Instructions to follow: Search the data below for "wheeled"; list each line that holds it.

Stored entries:
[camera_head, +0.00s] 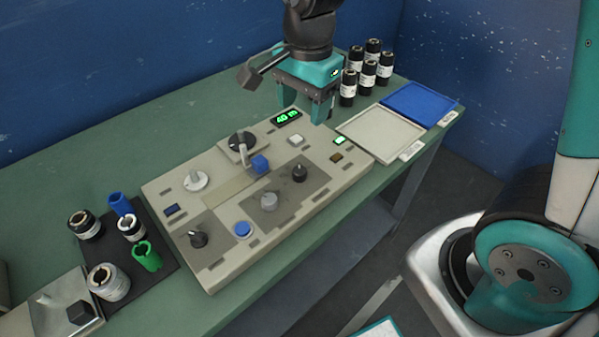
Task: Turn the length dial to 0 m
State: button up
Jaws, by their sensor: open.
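A grey-beige control panel (332,192) lies on the green table and carries several dials. A green-lit display (287,117) at its back edge appears to read 40 m. A large black dial (243,141) sits left of the display. Labels are too small to read, so I cannot tell which is the length dial. My teal gripper (306,110) is open, pointing down by the display, apart from the dials.
Several black cylinders (348,87) stand behind at right. A white tray (380,135) and a blue tray (420,102) lie right of the panel. A dark mat (160,270) at left holds rolls and blue and green holders.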

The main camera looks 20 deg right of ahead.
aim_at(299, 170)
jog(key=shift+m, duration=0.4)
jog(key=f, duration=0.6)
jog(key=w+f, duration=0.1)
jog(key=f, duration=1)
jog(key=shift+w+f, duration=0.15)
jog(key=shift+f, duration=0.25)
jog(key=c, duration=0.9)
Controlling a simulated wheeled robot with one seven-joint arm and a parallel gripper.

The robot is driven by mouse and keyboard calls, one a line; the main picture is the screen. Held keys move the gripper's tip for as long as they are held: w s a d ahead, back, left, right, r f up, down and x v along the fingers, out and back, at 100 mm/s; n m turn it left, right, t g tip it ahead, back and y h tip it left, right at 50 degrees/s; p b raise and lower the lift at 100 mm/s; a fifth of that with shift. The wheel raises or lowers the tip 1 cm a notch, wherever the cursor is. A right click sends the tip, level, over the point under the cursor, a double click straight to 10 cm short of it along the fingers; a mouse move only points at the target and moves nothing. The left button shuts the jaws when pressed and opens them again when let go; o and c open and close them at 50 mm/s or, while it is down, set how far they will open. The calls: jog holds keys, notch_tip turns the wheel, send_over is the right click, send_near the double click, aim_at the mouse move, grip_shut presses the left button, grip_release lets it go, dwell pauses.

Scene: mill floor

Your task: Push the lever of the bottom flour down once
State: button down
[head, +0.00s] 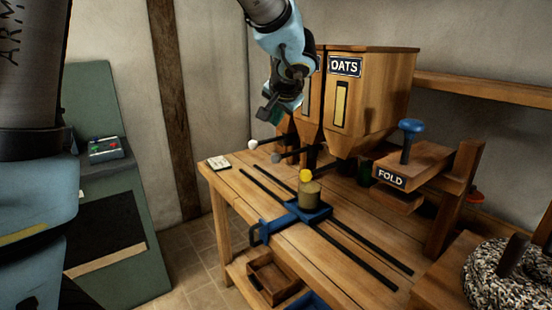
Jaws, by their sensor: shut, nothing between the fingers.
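A lever with a white ball knob (252,144) sticks out left from below the far hopper.
A FOLD press (407,168) with a blue knob stands right. A small card (218,162) lies at the bench's left end. A green panel (95,190) stands left.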

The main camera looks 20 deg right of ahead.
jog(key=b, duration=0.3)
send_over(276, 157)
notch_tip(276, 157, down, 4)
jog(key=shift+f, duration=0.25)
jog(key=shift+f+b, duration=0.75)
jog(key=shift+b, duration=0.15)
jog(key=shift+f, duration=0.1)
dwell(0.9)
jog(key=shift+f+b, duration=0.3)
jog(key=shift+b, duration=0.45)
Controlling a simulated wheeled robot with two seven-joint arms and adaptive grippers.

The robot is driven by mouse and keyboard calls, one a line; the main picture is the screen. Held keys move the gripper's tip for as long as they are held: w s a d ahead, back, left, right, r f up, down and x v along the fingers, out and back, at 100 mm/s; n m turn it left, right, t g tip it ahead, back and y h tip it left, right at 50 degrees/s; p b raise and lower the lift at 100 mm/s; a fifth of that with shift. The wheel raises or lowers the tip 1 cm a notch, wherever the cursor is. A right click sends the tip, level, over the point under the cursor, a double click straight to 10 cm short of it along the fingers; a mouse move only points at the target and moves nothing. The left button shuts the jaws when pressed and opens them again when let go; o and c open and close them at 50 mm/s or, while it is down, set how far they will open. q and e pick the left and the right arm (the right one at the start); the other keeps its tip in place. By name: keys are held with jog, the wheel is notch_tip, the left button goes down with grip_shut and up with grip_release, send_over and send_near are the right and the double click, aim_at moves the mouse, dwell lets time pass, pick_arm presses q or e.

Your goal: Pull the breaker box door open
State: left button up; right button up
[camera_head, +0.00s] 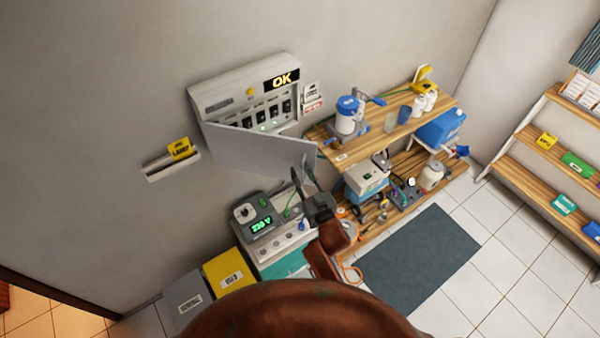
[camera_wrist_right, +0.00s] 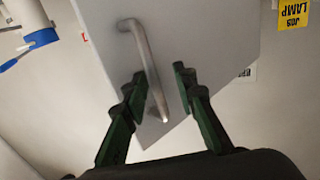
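The breaker box (camera_head: 215,98) is on the wall, with a row of dark switches and a lit "OK" sign. Its grey door (camera_head: 262,147) stands partly open, swung out from the box below the switches. The wrist view shows the door panel (camera_wrist_right: 205,38) and its metal bar handle (camera_wrist_right: 138,42). My right gripper (camera_head: 312,190) is at the door's free edge. Its fingers (camera_wrist_right: 160,76) are spread, with the lower part of the handle between them; I cannot tell whether they touch it. My left gripper is not in view.
A wooden shelf unit (camera_head: 385,128) with bottles and devices stands right of the box. A power unit reading 230 V (camera_head: 255,222) and a yellow box (camera_head: 226,274) are below the door. A wall tray (camera_head: 172,167) is at left. Open floor lies right of the dark mat (camera_head: 425,255).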

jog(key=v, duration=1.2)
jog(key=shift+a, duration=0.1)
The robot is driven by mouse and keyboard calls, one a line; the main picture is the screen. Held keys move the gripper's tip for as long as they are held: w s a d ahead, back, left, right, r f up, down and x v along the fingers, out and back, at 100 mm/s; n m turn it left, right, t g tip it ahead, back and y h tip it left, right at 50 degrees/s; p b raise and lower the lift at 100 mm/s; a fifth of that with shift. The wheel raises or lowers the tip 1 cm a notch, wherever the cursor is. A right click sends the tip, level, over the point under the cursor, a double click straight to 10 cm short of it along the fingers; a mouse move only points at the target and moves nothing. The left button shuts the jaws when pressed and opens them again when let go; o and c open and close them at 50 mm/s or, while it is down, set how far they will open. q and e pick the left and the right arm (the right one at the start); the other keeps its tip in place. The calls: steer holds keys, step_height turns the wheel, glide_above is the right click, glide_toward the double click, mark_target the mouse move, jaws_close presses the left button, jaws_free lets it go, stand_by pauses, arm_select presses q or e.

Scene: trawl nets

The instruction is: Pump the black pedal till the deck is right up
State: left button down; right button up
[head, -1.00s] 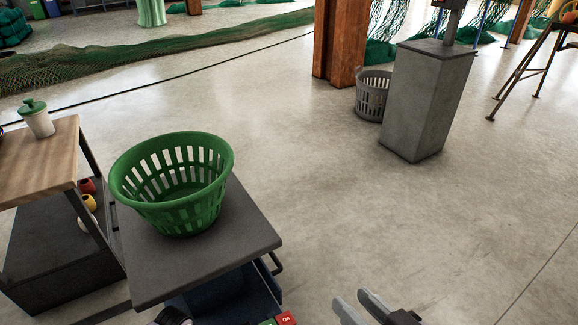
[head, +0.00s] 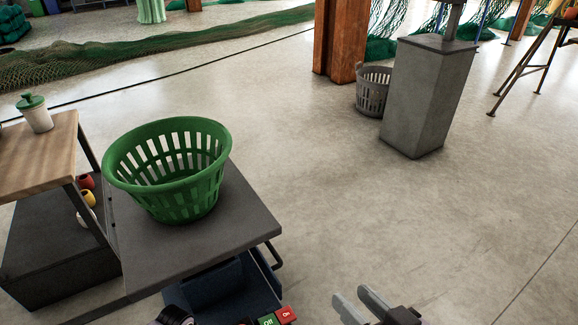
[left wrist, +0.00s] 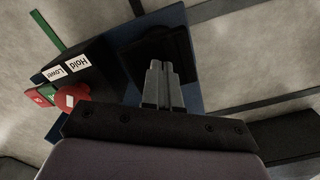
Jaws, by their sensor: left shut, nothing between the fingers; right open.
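The deck (head: 245,215) is a flat dark grey platform at the lower left of the head view, with a green slatted basket (head: 168,190) on it. The blue base (head: 262,292) shows partly beneath its front edge. In the left wrist view the black pedal (left wrist: 135,58) lies over the blue base. My left gripper (left wrist: 159,66) is shut and empty, its fingertips over the pedal; I cannot tell whether they touch it. The head view hides those fingers. My right gripper (head: 352,300) is open and empty above bare floor at the bottom.
Beside the pedal is a box labelled Hold (left wrist: 78,63) and Lower, with a red knob (left wrist: 72,97) and red and green buttons. A wooden-topped table (head: 38,160) stands left of the deck. A grey pedestal (head: 428,100) stands farther back.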

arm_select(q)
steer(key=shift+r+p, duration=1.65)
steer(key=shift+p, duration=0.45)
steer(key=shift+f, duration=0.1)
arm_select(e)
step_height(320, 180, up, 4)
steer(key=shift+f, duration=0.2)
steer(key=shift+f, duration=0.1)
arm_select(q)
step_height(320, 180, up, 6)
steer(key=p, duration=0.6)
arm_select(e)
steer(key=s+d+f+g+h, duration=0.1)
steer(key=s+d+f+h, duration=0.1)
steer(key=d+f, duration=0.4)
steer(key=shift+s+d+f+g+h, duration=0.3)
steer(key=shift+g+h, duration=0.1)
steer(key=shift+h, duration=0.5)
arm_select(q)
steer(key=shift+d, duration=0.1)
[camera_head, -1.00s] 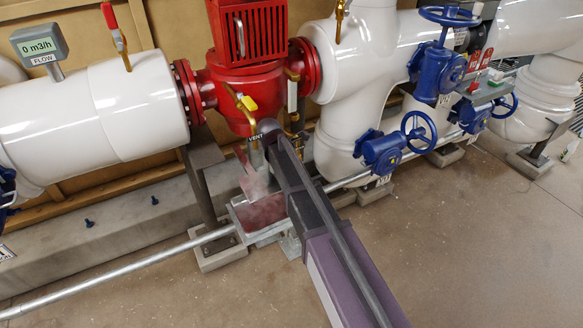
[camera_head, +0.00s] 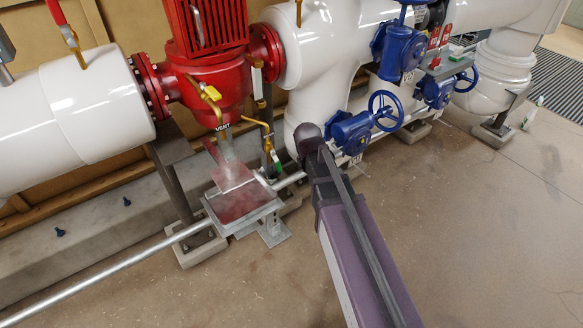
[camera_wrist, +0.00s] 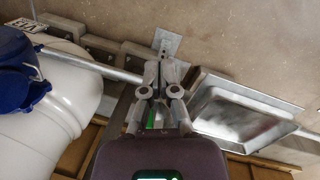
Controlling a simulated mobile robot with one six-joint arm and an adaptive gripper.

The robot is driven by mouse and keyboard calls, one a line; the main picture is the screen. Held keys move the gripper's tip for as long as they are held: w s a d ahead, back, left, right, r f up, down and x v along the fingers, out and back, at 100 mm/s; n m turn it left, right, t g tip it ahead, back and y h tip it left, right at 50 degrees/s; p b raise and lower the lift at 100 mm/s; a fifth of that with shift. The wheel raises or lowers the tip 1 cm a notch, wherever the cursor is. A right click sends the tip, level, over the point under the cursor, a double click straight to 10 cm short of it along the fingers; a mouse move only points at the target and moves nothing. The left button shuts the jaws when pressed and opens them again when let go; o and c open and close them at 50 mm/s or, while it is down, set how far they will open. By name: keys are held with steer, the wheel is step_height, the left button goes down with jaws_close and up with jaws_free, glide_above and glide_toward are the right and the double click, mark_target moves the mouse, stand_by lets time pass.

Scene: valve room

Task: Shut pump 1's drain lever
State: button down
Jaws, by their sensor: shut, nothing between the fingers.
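The red pump (camera_head: 208,85) shows in the head view, with a yellow-handled valve (camera_head: 210,93) above the VENT tag. A brass pipe (camera_head: 257,124) comes off its right side and leads down to a small green handle (camera_head: 277,163), which looks like the drain lever; whether it is open is too small to tell. In the wrist view a green piece (camera_wrist: 151,118) shows behind my gripper (camera_wrist: 158,72), whose fingers are together and empty. The gripper itself is hidden behind my arm in the head view.
Blue handwheels (camera_head: 385,111) and white pipes (camera_head: 80,105) flank the pump.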

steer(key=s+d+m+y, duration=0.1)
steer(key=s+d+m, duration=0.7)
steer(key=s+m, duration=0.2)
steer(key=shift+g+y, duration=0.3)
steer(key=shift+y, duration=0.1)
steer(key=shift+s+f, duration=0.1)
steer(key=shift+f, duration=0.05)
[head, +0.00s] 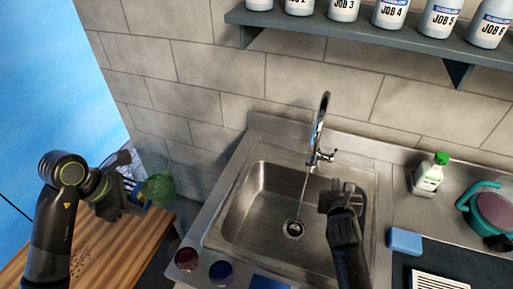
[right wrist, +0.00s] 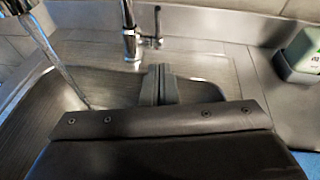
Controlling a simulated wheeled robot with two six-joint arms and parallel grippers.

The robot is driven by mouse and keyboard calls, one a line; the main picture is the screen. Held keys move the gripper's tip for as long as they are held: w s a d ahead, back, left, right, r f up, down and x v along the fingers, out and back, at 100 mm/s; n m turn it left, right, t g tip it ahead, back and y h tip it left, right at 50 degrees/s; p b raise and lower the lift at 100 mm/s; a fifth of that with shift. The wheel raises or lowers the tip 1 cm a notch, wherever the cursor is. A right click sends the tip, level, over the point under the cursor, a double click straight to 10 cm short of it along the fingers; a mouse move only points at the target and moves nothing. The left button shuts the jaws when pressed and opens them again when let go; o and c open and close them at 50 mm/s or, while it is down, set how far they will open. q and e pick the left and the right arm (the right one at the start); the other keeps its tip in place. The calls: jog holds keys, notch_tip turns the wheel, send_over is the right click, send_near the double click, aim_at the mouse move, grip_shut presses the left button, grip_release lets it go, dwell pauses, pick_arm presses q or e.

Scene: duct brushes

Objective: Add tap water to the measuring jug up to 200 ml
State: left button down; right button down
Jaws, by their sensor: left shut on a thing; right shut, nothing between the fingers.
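The chrome tap (head: 319,130) is running; a thin water stream (head: 303,192) falls to the drain of the steel sink (head: 255,215). The tap base with its side lever (right wrist: 150,41) also shows in the right wrist view. My right gripper (head: 340,192) is shut and empty over the sink's right part, in front of the lever and apart from it. My left gripper (head: 136,190) is at the far left, away from the water, shut on a see-through greenish vessel (head: 159,188), which looks like the measuring jug. Its marks and any water level cannot be made out.
A wooden table (head: 110,245) is below my left arm. A shelf (head: 370,42) hangs above.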

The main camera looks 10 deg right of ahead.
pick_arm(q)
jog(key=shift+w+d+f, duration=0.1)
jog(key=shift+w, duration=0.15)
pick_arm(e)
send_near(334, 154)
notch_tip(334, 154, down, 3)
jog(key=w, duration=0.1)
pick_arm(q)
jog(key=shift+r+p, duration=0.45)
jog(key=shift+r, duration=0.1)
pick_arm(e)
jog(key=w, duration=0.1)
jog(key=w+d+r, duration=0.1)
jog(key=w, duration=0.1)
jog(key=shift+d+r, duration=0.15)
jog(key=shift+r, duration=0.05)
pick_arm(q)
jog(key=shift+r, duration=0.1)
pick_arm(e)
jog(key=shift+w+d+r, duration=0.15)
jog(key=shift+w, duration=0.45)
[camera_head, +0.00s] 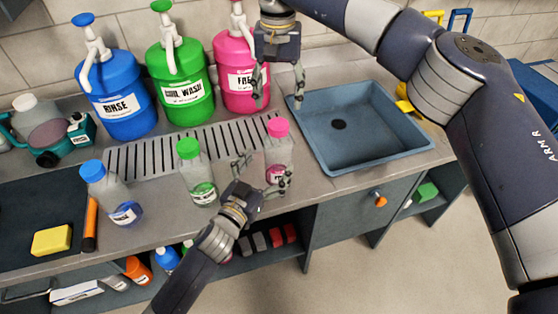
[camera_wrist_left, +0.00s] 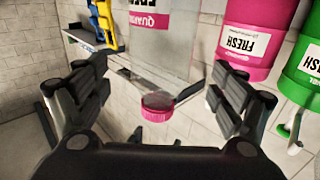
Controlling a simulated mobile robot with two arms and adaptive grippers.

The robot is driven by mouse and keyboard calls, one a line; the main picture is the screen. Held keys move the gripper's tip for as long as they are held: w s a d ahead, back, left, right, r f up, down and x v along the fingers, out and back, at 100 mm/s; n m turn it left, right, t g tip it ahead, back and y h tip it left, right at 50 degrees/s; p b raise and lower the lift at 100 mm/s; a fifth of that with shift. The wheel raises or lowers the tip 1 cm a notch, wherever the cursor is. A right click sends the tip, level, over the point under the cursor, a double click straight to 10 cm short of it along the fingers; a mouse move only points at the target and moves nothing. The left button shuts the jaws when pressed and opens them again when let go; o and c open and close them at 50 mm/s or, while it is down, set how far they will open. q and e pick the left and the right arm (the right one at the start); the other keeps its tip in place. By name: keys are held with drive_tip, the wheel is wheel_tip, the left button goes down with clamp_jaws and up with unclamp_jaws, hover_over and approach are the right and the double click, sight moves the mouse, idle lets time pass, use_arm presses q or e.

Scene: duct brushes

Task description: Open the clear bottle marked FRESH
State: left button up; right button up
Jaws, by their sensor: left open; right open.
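The clear bottle with the pink cap (camera_head: 278,127) stands upright at the back edge of the counter's front strip, its pink label (camera_head: 275,174) partly covered by a finger. My left gripper (camera_head: 263,173) is open at the bottle's near left side. In the left wrist view the clear bottle (camera_wrist_left: 178,45) appears upside down with its pink cap (camera_wrist_left: 157,107) between the spread fingers, which do not visibly touch it. My right gripper (camera_head: 279,88) is open and empty, pointing down above and behind the bottle, in front of the pink FRESH jug (camera_head: 236,72).
Clear bottles with green (camera_head: 199,175) and blue (camera_head: 112,195) caps stand to the left. Green (camera_head: 181,75) and blue (camera_head: 112,95) pump jugs stand behind a slotted drain (camera_head: 165,152). A blue sink (camera_head: 360,125) lies right. A yellow sponge (camera_head: 52,240) lies front left.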

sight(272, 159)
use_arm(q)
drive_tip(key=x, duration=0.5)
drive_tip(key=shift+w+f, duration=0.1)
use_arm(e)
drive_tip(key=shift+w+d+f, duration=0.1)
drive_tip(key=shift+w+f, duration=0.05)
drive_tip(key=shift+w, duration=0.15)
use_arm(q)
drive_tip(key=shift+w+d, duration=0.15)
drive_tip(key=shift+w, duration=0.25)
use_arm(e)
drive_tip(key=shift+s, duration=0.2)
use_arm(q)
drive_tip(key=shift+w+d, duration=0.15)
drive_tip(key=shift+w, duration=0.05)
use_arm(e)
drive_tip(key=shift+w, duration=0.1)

Exercise answer:
Controlling a simulated wheeled robot with one seven-joint arm and a parallel gripper.
Controlling a simulated wheeled robot with two seven-joint arms and adaptive grippers.
Controlling a simulated wheeled robot with two six-joint arms and parallel grippers.

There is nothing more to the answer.